# [What is expected]
Restate verbatim the lines between the one holding "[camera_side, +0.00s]" and the one holding "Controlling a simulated", both included, and no others.
## Begin Data provided
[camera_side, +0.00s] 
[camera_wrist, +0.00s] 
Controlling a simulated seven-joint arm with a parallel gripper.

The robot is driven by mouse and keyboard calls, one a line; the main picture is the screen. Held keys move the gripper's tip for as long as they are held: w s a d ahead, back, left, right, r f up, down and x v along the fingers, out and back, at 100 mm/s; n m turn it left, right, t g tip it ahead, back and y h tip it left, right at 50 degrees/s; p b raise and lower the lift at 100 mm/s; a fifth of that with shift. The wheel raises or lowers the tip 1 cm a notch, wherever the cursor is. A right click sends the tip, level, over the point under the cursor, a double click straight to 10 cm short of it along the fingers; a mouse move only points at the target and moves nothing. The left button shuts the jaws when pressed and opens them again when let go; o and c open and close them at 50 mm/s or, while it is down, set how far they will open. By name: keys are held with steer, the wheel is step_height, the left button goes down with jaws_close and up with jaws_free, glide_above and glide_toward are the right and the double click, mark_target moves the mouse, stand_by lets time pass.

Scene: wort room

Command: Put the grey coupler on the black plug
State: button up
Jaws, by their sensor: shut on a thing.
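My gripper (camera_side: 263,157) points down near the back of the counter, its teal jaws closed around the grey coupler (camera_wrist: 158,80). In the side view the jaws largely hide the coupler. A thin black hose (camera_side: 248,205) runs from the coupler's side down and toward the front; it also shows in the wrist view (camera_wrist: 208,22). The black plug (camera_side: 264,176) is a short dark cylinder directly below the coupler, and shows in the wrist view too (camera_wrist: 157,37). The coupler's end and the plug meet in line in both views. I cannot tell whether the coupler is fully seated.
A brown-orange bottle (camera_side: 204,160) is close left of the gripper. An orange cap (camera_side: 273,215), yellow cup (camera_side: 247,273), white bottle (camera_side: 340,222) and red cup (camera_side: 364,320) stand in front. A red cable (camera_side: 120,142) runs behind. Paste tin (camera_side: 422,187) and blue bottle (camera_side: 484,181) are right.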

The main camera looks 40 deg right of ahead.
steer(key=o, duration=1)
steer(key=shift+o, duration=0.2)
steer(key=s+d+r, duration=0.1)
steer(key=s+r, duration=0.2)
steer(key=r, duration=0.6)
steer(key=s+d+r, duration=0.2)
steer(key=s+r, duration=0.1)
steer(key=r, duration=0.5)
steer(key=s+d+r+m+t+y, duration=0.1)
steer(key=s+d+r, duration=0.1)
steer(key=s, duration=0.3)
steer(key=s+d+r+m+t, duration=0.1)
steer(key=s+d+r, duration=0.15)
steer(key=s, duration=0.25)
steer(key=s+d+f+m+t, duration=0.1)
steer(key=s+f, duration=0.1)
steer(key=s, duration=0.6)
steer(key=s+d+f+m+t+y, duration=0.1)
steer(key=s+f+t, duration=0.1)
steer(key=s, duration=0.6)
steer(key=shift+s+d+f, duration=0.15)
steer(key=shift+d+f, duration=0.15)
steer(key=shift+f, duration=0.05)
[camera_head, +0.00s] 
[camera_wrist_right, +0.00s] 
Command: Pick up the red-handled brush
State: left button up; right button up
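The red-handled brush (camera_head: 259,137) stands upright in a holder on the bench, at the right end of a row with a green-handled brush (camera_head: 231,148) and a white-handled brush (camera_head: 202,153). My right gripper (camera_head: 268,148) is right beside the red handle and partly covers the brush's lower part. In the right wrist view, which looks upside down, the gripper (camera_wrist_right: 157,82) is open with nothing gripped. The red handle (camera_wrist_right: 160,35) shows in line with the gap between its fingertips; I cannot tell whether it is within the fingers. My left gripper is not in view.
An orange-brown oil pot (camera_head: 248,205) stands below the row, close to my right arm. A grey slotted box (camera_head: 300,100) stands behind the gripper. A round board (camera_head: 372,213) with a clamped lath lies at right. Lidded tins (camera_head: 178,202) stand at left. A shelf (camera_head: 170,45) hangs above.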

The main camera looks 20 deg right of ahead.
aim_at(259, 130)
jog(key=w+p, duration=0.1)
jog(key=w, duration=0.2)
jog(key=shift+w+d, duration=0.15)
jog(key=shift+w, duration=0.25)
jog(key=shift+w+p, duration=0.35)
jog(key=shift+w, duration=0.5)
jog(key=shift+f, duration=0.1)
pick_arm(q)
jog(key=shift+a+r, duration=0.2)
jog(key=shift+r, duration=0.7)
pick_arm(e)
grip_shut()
## End Data provided
## Begin Data provided
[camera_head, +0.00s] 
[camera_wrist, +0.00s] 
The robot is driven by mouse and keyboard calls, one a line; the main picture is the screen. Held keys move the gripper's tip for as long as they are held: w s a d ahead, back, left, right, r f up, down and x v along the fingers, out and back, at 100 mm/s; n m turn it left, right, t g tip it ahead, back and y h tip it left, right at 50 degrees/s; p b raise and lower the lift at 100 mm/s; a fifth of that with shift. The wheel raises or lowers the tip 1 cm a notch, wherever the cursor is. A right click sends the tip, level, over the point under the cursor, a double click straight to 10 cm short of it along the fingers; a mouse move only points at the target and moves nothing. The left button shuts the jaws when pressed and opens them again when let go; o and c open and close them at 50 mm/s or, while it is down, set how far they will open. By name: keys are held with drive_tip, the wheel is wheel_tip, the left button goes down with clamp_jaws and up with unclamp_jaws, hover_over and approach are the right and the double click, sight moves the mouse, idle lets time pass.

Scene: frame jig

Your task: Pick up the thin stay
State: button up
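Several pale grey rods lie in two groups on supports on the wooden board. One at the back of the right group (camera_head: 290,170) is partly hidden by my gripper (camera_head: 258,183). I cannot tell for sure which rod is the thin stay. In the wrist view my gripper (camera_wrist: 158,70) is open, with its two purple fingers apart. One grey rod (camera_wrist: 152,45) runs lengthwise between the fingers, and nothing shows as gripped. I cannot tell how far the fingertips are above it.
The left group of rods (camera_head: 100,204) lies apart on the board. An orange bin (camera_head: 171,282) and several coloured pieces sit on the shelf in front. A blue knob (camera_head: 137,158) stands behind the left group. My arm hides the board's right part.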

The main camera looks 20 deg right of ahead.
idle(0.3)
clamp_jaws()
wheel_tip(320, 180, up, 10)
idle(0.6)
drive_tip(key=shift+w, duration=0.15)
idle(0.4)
## End Data provided
# [Written answer]
[camera_side, +0.00s] 
[camera_wrist, +0.00s] 
Controlling a simulated seven-joint arm with a parallel gripper.

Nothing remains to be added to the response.